Ever since I went to the M.C. Escher exhibit at the Portland Art Museum, I have been intrigued with the idea of block printing. Until the exhibit I had always thought of Escher as the staircase guy.
..but the exhibit introduced me to a different side of Escher – a side that blows me away far more than any of his illusion pieces.
Snakes for example, was created out of three separately carved wood blocks – each carved in different ways to compliment the others and allow for multiple colors within the same print. One of the blocks was just the snake with the skin intricately notched out. The actual wood blocks were in the exhibit, behind glass that had dozens of little nose prints on it…you really needed to get that close to see just how amazing it was.
The day after the exhibit I went to Utrecht’s and bought a Beginner’s Block Print kit. If anything, the experience has made me all the more aware of what a genius Escher was.

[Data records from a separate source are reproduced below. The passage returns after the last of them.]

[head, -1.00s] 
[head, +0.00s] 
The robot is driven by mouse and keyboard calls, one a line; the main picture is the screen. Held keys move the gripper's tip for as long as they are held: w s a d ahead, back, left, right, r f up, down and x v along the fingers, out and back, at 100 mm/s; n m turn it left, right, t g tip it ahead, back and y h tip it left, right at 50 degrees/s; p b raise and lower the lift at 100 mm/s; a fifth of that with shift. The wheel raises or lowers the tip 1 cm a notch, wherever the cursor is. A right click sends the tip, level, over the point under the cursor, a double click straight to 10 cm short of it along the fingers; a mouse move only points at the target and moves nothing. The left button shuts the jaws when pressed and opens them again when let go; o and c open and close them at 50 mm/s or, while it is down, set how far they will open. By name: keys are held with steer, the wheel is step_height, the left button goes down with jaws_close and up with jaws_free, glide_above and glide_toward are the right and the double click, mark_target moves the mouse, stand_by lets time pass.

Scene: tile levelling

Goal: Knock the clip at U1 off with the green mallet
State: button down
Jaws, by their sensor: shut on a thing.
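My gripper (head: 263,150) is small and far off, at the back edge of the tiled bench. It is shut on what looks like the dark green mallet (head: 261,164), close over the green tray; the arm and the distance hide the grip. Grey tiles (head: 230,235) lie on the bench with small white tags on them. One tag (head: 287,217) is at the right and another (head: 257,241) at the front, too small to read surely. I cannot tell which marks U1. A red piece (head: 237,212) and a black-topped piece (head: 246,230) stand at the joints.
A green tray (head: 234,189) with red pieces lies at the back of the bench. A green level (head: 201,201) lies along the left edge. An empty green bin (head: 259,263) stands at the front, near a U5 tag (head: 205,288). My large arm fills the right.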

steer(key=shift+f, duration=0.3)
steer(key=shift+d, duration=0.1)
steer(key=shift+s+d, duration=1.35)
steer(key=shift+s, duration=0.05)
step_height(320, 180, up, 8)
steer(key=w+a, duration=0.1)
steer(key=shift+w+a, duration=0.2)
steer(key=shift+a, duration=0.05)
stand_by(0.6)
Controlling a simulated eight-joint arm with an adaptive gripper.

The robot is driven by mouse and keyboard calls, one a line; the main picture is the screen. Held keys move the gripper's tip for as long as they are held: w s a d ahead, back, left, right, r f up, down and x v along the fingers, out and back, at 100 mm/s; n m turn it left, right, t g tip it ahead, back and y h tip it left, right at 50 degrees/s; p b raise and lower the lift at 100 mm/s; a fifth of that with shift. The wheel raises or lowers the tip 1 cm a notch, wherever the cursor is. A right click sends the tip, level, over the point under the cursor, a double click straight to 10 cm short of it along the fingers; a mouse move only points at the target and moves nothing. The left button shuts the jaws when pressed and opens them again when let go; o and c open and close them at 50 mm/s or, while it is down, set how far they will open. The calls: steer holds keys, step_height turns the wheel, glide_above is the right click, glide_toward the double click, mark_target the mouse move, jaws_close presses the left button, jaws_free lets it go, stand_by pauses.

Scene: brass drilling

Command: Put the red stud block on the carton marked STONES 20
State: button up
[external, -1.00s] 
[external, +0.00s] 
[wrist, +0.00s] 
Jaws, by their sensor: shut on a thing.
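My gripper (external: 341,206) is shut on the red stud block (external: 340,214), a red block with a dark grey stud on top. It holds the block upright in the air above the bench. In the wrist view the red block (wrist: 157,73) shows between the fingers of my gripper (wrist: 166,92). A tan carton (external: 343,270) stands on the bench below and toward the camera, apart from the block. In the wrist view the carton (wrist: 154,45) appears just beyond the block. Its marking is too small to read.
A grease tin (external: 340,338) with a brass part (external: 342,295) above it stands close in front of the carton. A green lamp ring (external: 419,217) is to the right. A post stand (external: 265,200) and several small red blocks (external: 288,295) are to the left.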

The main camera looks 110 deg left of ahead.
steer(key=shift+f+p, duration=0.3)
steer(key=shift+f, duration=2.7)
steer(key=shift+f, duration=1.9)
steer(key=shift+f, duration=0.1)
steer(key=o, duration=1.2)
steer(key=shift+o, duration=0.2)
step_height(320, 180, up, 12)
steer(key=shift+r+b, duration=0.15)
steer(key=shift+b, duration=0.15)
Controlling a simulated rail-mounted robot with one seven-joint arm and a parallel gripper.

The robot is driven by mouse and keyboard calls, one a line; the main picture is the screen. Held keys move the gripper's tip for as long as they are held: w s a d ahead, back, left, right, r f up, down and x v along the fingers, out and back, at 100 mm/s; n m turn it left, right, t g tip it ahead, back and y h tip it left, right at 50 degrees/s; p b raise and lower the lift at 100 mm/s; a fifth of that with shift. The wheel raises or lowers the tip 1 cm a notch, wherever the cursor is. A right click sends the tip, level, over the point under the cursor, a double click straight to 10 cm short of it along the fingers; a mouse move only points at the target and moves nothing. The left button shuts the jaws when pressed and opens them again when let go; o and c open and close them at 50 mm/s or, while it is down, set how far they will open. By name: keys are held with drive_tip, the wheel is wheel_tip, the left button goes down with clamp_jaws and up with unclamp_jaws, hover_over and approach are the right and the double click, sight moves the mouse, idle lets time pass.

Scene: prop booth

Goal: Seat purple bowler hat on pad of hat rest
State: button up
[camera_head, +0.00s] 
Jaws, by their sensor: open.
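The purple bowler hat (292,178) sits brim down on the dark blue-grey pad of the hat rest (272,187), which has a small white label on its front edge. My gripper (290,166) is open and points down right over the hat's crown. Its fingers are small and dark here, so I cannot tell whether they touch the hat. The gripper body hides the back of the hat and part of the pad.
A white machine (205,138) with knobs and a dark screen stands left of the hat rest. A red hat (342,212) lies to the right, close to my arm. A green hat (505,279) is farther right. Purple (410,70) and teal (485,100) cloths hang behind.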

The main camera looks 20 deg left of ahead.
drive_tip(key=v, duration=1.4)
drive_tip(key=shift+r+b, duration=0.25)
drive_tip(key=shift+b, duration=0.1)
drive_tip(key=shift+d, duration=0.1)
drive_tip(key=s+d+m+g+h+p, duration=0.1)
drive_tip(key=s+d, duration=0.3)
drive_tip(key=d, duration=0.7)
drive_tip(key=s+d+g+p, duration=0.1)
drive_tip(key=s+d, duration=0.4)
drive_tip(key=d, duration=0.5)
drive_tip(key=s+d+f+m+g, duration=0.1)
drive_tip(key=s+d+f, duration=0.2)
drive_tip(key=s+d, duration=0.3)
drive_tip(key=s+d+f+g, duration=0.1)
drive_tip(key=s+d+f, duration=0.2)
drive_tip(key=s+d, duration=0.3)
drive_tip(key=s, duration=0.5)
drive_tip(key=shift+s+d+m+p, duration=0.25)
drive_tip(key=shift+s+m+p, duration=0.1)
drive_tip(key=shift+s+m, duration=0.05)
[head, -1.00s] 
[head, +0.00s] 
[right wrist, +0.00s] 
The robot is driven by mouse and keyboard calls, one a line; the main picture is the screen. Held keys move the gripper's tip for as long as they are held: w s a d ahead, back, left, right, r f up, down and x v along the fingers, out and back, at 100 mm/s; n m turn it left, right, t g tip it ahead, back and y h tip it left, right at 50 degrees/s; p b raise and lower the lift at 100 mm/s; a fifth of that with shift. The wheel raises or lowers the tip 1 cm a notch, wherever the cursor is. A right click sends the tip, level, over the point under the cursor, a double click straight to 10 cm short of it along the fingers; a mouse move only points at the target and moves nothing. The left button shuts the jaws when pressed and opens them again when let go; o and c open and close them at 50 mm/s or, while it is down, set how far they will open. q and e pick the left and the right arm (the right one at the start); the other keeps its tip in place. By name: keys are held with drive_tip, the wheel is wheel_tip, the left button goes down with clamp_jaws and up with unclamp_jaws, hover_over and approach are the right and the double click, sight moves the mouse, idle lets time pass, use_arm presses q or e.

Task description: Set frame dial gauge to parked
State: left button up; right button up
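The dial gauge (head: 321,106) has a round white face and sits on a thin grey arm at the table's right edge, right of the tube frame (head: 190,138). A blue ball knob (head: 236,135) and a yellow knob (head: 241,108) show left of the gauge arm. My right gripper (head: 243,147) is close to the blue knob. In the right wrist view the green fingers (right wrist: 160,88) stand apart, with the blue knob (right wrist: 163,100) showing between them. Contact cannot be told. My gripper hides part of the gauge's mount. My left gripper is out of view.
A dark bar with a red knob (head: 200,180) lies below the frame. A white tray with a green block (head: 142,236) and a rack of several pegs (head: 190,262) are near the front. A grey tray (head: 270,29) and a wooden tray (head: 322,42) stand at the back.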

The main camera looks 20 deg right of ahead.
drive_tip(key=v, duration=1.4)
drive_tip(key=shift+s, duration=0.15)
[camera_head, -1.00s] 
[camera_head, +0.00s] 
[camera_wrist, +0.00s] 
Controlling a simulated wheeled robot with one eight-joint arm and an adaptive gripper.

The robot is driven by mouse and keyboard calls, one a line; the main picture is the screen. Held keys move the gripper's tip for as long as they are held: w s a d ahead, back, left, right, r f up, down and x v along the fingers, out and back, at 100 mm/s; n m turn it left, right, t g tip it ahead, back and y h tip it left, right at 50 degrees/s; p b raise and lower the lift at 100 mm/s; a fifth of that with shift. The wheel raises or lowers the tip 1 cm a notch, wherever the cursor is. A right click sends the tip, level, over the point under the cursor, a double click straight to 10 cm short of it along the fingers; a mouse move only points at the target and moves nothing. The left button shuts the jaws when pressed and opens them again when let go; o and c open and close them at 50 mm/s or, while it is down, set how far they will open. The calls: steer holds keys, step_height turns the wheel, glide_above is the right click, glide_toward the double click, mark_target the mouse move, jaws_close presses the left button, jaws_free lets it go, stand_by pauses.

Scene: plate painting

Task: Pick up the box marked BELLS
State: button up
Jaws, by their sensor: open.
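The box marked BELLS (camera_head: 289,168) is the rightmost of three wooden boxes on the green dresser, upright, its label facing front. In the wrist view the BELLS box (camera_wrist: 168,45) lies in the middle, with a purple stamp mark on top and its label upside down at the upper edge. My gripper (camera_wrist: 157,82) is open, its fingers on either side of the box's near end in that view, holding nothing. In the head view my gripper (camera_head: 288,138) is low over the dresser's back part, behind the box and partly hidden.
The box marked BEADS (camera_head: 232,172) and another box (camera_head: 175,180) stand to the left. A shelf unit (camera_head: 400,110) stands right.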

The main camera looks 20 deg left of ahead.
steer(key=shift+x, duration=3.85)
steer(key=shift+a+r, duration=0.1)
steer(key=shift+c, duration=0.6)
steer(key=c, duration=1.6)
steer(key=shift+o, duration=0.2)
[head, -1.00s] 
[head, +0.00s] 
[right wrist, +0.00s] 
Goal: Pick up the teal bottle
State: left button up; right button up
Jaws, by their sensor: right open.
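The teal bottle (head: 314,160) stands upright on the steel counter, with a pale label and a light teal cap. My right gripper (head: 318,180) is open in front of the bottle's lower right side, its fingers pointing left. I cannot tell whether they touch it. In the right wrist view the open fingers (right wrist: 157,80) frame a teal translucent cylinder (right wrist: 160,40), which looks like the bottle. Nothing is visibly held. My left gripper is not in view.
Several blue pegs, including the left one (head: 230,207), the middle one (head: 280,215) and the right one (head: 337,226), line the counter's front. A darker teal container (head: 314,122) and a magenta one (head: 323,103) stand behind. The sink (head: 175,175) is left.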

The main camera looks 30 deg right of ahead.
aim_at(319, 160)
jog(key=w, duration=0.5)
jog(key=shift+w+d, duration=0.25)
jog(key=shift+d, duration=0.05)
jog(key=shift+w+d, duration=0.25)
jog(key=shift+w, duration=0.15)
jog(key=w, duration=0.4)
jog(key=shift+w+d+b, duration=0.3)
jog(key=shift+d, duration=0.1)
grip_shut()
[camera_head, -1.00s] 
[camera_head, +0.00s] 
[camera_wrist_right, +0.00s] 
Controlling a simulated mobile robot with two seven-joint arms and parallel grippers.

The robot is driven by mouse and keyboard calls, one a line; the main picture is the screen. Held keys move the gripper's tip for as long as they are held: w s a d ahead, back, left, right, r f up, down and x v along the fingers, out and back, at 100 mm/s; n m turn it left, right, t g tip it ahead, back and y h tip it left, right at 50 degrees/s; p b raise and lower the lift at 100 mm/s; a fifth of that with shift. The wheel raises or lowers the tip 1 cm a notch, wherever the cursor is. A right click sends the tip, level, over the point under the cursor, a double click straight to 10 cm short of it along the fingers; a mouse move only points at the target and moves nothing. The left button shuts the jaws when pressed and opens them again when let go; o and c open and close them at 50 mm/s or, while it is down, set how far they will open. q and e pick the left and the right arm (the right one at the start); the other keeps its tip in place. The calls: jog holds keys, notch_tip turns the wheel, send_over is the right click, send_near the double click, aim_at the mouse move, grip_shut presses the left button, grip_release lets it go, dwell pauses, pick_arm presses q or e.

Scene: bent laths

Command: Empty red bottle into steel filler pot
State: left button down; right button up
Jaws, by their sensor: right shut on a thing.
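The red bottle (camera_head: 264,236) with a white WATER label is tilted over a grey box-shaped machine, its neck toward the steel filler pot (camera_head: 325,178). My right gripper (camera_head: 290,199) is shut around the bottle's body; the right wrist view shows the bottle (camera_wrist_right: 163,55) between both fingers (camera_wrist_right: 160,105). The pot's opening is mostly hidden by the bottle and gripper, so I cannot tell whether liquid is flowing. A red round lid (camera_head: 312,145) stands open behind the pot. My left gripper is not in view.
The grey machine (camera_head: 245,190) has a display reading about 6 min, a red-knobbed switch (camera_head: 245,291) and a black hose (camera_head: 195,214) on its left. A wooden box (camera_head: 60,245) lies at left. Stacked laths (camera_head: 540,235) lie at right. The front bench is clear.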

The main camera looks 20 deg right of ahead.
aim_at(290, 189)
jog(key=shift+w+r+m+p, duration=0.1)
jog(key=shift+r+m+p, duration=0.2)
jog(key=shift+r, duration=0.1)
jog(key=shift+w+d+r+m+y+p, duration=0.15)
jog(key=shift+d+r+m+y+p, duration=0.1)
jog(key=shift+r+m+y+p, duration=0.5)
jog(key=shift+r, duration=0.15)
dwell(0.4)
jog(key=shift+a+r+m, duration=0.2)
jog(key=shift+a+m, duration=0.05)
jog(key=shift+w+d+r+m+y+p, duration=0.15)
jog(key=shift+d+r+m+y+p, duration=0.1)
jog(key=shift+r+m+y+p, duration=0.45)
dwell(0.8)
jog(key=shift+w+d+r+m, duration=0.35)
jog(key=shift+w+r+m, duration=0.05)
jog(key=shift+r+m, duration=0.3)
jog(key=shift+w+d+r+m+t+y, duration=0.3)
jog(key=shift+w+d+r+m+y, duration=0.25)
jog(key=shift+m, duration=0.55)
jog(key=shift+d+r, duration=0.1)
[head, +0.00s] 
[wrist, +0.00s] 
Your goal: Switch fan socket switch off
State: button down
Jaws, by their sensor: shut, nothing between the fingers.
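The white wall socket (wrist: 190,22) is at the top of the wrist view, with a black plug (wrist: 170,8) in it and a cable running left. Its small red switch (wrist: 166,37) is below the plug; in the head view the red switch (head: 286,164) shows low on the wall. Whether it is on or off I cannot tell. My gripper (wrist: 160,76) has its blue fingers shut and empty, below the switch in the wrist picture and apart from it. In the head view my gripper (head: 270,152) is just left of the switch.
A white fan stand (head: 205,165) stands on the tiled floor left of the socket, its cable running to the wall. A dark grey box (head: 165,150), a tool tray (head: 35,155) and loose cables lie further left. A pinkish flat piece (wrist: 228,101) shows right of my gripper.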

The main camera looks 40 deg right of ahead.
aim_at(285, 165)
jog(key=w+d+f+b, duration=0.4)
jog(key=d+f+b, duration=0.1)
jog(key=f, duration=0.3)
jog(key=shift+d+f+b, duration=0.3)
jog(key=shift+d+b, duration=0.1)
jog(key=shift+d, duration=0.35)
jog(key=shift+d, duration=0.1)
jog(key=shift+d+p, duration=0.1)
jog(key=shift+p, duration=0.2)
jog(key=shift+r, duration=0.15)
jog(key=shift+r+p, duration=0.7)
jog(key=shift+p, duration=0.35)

This weekend I finally got a chance to try it out! One BandAid and 5 lobster cards later I can honestly say.. block carving is a very manual, but highly rewarding medium. I loved it.
Here’s what I did:
First I traced and transferred a picture of a lobster onto the linoleum block (its linoleum in this beginners kit…). Then I started to carve it out…very slowly..
Once I got the first cuts in, the rest was easier because the ‘trough’ was already dug around the image (the part that requires the MOST concentration).
I inked it up!
And just like that – I was making lobster cards!
My two fancy ones were the dark green one (because that’s what an uncooked lobster can look more like…),,,
and this two-tone one. I inked the block with orange and printed it and then I inked the block with dark green and nearly got it to line up…nearly.